EXTRACTED RECORDS:
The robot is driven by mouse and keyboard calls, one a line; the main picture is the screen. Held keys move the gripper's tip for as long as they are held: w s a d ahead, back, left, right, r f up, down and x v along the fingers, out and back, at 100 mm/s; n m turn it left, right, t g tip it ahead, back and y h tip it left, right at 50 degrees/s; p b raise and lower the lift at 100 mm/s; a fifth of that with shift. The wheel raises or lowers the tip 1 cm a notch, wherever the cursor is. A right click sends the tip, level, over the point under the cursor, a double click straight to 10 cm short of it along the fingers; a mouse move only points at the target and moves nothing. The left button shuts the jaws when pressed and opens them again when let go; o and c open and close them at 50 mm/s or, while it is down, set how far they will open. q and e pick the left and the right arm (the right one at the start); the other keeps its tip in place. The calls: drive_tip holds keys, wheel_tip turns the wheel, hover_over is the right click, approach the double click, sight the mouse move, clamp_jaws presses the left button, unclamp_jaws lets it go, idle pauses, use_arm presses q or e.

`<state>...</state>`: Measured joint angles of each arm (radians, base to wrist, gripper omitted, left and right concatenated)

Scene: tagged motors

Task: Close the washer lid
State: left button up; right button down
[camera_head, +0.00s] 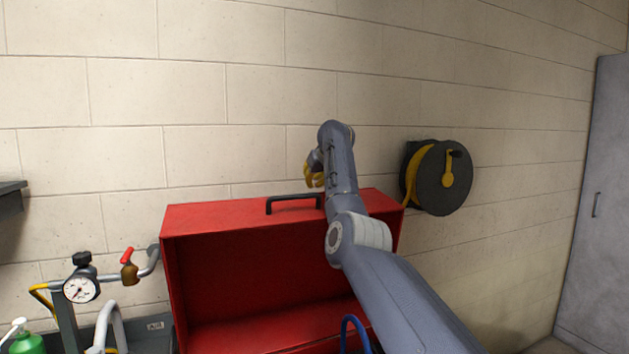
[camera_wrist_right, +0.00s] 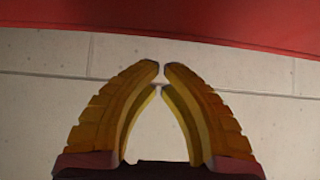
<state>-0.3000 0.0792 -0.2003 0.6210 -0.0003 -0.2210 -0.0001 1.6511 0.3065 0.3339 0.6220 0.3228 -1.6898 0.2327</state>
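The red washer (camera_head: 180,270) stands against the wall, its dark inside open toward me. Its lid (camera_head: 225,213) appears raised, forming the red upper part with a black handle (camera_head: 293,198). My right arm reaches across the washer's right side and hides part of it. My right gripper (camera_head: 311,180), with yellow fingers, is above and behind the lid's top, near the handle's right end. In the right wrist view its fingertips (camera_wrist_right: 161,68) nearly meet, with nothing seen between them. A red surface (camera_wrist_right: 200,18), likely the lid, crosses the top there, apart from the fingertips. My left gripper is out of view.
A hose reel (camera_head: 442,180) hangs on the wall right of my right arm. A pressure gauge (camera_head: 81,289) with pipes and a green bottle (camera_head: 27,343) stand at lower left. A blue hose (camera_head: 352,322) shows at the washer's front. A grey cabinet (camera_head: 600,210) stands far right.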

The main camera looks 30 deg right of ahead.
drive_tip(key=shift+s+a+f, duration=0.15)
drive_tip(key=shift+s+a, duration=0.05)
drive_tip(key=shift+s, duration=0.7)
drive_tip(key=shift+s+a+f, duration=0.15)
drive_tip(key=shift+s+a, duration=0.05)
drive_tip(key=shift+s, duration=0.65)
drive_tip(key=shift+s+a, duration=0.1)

...

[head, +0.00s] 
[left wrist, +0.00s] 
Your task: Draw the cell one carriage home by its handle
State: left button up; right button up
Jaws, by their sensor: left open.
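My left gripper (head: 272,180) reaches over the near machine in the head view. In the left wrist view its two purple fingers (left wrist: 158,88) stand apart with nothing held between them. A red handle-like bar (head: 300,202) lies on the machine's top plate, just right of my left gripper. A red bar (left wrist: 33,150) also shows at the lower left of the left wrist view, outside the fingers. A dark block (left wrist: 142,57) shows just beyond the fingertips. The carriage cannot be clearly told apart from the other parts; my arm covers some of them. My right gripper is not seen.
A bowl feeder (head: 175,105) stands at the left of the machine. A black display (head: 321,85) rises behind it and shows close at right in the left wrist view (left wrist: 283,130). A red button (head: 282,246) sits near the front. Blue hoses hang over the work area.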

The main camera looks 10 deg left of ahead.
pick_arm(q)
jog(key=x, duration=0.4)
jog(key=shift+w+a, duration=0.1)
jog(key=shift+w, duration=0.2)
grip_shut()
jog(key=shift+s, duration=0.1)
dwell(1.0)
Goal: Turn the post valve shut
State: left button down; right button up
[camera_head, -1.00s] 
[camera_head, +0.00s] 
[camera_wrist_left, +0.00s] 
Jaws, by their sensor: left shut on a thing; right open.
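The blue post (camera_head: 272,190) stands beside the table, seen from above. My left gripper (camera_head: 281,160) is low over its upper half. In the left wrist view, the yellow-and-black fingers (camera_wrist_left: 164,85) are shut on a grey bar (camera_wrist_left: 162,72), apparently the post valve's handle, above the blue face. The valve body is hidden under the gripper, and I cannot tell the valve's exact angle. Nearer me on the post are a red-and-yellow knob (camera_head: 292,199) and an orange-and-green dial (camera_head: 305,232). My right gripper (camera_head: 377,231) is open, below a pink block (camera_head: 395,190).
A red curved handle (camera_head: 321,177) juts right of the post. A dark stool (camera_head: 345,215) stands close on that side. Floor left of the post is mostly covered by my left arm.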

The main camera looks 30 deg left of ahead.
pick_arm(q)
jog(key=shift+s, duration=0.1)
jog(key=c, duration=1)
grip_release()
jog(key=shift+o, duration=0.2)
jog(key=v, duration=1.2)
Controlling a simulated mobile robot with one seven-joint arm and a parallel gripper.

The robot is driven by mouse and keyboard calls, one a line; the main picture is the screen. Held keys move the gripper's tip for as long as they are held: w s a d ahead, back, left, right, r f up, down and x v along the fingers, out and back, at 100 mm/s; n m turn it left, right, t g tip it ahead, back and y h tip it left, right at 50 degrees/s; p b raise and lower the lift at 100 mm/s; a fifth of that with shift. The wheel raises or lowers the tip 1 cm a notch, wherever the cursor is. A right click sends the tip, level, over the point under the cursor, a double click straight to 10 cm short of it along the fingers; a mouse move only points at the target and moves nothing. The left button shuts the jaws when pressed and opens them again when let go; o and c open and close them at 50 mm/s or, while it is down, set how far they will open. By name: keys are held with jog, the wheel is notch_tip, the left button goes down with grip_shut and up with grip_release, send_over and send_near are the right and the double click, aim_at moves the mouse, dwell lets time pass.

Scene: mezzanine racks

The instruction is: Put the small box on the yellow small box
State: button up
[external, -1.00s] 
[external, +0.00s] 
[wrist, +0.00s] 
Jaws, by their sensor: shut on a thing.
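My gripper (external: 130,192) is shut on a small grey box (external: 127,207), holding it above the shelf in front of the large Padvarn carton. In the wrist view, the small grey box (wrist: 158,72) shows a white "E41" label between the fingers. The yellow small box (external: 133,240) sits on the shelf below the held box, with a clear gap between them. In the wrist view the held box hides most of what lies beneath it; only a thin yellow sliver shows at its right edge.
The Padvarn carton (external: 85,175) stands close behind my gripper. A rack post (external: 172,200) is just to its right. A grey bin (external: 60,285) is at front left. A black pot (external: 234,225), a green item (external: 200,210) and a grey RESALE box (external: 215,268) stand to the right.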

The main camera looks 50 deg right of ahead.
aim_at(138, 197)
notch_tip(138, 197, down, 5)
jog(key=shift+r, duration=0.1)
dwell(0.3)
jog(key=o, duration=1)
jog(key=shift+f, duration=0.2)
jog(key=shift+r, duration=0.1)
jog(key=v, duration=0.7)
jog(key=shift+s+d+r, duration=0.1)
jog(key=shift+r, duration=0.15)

WHAT YOU NEED TO DO: Reproduce, without alteration, solely the lines beginning at the line that includes "Jaws, by their sensor: left shut" and ending at the line that includes "Controlling a simulated", both lines included.

TASK ANSWER:
Jaws, by their sensor: left shut on a thing; right open.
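The blue post (camera_head: 272,190) stands beside the table, seen from above. My left gripper (camera_head: 281,160) is low over its upper half. In the left wrist view, the yellow-and-black fingers (camera_wrist_left: 164,85) are shut on a grey bar (camera_wrist_left: 162,72), apparently the post valve's handle, above the blue face. The valve body is hidden under the gripper, and I cannot tell the valve's exact angle. Nearer me on the post are a red-and-yellow knob (camera_head: 292,199) and an orange-and-green dial (camera_head: 305,232). My right gripper (camera_head: 377,231) is open, below a pink block (camera_head: 395,190).
A red curved handle (camera_head: 321,177) juts right of the post. A dark stool (camera_head: 345,215) stands close on that side. Floor left of the post is mostly covered by my left arm.

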The main camera looks 30 deg left of ahead.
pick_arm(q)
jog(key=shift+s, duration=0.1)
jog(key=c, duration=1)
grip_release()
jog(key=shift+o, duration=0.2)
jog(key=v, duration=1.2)
Controlling a simulated mobile robot with one seven-joint arm and a parallel gripper.

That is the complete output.